The narrator of the 1960s documentary notes this by saying: ‘W]hisky is no longer a drink for men only, but you would expect its production to be an entirely male preserve. 

‘Mrs. Campbell proves you wrong.’ 

Bessie’s Community Advocacy 

Not only was Bessie Williamson a beloved figure in the whisky industry, she was also treasured by the locals on Islay thanks to her community advocacy and care for the people of the island. 

Her charitable efforts included organising a variety of events for the Scottish Women’s Rural Institute in order to raise money for local causes. 

She chaired the Kildalton branch of the institute and offered up the community hall at the distillery for meetings. 

In 1963, she was awarded the Order of St. John for her charitable work. 


In the late 1960s Bessie began to understand that Laphroaig, in order to continue growing and prospering, would need major upgrades. 

Such upgrades would not be possible without a good amount of investment in the distillery. 

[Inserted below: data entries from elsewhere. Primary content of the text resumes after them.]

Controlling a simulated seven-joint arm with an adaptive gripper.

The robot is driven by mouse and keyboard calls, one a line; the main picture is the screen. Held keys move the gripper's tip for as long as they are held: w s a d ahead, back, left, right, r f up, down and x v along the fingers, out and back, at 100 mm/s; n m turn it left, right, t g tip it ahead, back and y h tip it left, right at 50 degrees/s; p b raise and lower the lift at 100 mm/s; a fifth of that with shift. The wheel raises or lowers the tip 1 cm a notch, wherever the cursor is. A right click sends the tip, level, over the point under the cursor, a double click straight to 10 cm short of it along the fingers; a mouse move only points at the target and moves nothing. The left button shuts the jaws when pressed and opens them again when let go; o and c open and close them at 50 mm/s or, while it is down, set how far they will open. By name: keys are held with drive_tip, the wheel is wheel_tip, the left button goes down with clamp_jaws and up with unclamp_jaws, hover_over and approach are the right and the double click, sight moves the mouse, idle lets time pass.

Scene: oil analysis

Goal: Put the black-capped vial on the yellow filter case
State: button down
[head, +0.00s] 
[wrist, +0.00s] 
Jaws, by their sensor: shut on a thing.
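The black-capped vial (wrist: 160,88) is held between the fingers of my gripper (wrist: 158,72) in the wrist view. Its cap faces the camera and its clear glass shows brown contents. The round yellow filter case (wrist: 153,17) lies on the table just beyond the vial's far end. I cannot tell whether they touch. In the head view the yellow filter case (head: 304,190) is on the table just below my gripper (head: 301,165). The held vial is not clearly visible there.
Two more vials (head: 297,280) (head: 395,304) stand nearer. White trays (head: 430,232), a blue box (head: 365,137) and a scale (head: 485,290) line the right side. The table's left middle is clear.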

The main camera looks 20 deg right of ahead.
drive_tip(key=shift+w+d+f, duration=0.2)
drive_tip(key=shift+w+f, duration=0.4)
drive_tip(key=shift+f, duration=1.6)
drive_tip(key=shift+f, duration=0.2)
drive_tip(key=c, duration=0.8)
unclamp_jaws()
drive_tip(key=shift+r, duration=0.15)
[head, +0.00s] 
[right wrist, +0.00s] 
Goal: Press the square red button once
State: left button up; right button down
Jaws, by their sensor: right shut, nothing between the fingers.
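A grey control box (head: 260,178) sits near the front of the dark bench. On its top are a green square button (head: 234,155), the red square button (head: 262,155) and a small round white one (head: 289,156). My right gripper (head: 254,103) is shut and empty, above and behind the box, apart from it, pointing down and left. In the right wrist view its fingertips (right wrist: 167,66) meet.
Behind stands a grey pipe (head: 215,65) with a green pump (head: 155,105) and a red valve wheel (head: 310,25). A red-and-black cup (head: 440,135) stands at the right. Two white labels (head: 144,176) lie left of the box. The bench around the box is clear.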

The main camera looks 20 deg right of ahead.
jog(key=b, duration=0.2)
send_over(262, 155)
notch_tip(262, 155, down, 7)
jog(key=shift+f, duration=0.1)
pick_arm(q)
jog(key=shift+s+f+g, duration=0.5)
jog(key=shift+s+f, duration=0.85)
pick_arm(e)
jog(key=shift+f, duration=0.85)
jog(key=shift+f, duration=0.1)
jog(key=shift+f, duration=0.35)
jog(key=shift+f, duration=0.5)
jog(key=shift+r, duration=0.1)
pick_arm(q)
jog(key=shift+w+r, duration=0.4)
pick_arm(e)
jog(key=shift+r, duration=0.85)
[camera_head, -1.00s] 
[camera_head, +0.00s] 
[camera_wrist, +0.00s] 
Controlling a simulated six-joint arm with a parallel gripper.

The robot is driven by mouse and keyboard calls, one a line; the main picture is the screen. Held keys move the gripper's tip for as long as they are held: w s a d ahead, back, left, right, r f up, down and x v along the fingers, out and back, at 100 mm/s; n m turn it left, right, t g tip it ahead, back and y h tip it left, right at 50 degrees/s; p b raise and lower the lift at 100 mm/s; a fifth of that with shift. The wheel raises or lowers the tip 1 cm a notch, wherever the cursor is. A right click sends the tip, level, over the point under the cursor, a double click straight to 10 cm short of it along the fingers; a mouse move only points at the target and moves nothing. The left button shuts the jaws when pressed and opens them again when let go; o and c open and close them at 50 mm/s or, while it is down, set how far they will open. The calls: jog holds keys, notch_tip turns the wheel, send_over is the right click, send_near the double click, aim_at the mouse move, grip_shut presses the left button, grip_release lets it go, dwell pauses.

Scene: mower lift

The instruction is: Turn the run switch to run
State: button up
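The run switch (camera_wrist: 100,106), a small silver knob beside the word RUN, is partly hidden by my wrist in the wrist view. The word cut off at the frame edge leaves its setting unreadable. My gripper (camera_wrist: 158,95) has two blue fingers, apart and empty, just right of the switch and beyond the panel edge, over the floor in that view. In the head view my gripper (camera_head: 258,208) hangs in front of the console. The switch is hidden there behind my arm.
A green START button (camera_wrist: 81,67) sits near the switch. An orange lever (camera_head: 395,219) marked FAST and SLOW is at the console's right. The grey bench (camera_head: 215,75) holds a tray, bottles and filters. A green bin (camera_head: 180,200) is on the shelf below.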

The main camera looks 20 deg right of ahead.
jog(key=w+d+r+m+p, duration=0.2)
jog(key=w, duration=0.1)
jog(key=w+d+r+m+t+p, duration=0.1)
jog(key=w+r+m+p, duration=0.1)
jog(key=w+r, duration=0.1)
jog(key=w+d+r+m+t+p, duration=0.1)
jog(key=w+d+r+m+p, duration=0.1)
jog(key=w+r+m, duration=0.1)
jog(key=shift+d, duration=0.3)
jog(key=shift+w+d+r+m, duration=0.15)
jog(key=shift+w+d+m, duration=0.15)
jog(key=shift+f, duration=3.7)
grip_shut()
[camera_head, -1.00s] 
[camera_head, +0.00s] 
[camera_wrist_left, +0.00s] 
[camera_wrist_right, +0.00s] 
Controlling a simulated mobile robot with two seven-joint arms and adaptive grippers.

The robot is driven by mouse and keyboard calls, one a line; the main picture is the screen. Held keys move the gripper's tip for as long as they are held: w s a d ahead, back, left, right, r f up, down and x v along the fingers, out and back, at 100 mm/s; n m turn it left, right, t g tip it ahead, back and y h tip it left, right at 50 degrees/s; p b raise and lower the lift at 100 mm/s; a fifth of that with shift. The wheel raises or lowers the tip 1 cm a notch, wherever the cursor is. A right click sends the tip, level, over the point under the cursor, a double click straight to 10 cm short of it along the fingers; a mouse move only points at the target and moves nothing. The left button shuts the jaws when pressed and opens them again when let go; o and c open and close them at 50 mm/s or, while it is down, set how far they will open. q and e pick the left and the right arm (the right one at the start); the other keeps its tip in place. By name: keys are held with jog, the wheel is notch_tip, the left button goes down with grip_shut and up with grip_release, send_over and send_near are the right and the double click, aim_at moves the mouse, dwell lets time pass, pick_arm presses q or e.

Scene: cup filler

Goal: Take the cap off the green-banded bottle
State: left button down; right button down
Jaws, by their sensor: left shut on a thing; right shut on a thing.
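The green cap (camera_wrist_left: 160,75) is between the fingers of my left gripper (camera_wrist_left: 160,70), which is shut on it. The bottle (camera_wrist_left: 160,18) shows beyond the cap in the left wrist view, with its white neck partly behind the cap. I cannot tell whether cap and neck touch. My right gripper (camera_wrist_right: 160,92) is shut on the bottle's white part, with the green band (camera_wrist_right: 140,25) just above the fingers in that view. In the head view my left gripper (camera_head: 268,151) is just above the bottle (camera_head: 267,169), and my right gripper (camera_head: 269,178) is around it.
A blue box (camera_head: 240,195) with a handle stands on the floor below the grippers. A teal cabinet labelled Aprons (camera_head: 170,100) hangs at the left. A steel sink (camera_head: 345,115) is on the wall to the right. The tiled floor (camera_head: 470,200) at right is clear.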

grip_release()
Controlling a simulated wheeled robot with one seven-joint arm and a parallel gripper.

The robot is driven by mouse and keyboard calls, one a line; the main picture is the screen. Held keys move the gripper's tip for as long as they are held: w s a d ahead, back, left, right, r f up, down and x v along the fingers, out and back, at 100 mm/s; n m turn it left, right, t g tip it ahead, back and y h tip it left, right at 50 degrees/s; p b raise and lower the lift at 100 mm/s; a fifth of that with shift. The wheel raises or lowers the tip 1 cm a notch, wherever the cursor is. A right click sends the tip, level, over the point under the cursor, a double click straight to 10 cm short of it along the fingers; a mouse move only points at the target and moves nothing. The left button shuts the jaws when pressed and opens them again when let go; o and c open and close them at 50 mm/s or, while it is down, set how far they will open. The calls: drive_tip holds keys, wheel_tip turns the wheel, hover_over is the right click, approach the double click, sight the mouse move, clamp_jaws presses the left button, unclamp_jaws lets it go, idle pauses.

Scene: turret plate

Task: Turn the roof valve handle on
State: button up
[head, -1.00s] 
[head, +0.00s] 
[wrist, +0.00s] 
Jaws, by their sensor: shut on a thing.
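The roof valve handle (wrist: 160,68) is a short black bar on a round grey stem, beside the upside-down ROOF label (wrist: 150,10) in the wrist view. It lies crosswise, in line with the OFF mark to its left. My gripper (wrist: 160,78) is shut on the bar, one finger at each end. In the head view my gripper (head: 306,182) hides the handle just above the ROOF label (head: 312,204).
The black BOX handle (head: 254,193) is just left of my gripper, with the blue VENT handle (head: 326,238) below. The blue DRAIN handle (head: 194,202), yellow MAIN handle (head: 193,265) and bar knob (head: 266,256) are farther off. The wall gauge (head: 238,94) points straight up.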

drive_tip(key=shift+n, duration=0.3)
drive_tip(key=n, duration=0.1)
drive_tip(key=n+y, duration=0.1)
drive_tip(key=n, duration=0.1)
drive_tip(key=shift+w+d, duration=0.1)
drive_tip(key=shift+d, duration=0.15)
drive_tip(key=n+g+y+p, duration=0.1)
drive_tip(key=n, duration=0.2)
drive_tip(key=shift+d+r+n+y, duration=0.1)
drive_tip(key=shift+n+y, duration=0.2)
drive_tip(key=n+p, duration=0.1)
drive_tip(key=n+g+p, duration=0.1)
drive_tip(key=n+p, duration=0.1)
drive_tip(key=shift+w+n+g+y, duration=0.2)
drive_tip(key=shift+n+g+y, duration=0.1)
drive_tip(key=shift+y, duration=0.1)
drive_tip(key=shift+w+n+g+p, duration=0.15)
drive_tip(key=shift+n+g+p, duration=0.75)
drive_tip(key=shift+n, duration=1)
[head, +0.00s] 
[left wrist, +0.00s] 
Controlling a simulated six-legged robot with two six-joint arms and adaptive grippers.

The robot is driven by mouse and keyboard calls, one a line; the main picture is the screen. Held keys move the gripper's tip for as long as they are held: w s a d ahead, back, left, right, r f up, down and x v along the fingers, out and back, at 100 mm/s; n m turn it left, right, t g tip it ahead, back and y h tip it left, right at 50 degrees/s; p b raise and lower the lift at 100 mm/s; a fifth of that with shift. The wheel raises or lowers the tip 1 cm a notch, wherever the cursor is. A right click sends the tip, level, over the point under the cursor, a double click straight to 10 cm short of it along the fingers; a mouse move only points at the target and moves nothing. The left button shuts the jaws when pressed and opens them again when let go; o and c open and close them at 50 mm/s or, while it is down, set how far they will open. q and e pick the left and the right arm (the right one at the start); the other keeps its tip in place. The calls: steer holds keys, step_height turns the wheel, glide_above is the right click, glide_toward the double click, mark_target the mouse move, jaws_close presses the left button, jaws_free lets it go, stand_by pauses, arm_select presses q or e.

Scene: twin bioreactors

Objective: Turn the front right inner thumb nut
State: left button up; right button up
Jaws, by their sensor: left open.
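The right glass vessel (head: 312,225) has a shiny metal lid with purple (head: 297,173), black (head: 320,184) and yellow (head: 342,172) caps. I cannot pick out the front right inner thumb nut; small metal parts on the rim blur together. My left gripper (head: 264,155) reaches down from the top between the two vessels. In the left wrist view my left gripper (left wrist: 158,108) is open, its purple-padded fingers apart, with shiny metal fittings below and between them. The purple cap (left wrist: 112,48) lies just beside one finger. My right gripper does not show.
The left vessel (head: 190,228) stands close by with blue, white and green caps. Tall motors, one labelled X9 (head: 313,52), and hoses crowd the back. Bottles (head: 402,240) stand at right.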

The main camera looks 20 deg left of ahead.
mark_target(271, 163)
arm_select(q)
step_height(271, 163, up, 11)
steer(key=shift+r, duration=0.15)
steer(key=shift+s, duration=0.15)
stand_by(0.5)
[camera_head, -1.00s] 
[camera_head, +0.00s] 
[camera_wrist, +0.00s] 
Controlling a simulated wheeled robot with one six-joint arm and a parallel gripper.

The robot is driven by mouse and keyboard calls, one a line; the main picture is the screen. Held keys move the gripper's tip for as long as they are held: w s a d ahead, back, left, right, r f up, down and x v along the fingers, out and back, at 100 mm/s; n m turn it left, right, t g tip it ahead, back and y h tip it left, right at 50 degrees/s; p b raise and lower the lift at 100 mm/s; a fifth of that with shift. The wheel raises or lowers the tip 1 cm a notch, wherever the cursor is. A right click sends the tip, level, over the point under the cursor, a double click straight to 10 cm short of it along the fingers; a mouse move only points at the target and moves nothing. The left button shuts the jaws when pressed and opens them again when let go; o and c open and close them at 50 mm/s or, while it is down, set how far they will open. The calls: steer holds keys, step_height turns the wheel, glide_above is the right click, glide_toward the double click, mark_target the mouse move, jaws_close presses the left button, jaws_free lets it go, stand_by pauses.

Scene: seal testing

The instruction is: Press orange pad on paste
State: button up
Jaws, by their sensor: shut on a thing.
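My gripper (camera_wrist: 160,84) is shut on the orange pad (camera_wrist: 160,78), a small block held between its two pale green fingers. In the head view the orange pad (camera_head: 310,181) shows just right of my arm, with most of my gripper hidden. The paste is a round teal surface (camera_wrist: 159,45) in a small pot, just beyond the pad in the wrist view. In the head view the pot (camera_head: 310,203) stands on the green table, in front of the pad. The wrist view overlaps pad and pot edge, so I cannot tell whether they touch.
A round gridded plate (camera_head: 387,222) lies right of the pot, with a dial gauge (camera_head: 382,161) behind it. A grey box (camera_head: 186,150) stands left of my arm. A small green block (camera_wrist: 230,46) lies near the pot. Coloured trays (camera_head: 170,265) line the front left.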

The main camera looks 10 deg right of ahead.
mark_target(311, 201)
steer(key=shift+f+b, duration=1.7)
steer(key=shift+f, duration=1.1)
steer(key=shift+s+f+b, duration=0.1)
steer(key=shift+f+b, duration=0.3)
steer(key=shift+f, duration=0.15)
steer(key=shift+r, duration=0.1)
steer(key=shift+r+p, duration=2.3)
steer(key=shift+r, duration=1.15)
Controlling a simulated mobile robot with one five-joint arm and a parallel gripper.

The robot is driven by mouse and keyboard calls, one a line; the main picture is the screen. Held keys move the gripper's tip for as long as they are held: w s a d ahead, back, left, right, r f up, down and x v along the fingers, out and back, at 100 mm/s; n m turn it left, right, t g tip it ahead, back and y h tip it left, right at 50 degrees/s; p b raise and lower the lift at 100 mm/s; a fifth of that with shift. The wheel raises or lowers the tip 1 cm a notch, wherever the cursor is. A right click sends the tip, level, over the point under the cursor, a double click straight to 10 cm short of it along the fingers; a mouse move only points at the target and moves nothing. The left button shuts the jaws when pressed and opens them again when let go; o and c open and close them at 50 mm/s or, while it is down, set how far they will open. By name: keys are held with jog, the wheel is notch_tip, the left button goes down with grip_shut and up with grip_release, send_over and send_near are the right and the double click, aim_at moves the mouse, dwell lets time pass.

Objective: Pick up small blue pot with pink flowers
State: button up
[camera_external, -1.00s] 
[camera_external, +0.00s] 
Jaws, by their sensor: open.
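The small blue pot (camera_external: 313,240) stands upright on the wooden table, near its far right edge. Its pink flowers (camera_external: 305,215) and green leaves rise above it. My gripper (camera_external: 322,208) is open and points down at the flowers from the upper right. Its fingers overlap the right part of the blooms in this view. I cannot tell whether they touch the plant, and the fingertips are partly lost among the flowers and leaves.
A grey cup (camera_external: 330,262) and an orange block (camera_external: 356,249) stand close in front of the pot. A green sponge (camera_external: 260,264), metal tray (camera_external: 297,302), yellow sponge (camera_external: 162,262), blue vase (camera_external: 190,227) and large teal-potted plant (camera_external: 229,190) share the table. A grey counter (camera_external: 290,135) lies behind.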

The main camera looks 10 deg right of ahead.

So, in 1962, Bessie sold a third of Laphroaig to a company named Seager Evans & Co. which was a distiller and blending company founded in London in 1805. 

In 1967, Seager Evans bought out the whole of Laphroaig. 

Bessie Williamson continued to serve as managing director until her retirement in 1972. 

The same year the number of stills at Laphroaig was increased to seven - a sign of the innovation and modernisation yet to come. 

Thank You Bessie 

In a male dominated industry Bessie Williams was a legendary figure who showed the world that a woman could (and should) run a Scotch whisky distillery. 

Under her stewardship Laphroaig blossomed to become a global brand, and Bessie’s early advocacy for single malts helped establish a market for Laphroaig long before single malt whisky became the norm. 

Laphroaig is now an Islay institution and produces more whisky than the other famous distilleries on the island such as Bowmore and Ardbeg. 

In 2019 Laphroaig paid tribute to Bessie with the release of the Laphroaig 25 Year Old The Bessie Williamson Story. 

The distillery stands proud because of Bessie’s efforts and tenacity, which proved that whisky is not just ‘a man’s world’.